■ Directive
Take the data below and extract the lines from the one with "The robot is" to the one with "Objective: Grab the", inclusive, exactly as written.

■ Stored data

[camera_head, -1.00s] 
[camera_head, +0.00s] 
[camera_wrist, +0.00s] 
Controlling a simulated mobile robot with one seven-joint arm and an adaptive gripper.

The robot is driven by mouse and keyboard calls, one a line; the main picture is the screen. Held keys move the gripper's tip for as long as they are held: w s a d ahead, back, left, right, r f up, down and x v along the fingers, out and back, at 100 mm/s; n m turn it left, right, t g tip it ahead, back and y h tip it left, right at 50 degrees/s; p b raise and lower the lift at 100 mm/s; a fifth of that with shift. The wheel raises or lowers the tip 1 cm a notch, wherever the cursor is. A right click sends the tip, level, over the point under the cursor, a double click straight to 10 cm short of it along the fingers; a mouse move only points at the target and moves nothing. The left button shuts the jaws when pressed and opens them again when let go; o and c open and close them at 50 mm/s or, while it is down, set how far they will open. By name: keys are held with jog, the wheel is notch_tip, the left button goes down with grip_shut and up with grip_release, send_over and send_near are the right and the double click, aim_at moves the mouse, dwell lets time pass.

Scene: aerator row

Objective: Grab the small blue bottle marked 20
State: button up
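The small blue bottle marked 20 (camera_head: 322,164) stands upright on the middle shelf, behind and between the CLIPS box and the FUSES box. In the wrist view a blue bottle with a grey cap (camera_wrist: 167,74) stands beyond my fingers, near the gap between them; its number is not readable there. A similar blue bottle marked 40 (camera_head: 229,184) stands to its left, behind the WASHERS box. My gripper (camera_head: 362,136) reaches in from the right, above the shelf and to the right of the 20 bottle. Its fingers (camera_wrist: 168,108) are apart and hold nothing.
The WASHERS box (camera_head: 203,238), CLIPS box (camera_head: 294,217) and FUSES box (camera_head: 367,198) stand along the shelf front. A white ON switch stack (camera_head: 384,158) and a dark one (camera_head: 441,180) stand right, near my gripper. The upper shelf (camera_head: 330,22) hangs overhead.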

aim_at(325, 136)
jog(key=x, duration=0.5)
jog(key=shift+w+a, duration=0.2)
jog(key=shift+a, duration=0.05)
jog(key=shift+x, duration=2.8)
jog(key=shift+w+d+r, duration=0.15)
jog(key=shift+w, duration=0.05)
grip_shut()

■ Full output
The robot is driven by mouse and keyboard calls, one a line; the main picture is the screen. Held keys move the gripper's tip for as long as they are held: w s a d ahead, back, left, right, r f up, down and x v along the fingers, out and back, at 100 mm/s; n m turn it left, right, t g tip it ahead, back and y h tip it left, right at 50 degrees/s; p b raise and lower the lift at 100 mm/s; a fifth of that with shift. The wheel raises or lowers the tip 1 cm a notch, wherever the cursor is. A right click sends the tip, level, over the point under the cursor, a double click straight to 10 cm short of it along the fingers; a mouse move only points at the target and moves nothing. The left button shuts the jaws when pressed and opens them again when let go; o and c open and close them at 50 mm/s or, while it is down, set how far they will open. By name: keys are held with jog, the wheel is notch_tip, the left button goes down with grip_shut and up with grip_release, send_over and send_near are the right and the double click, aim_at moves the mouse, dwell lets time pass.

Scene: aerator row

Objective: Grab the small blue bottle marked 20

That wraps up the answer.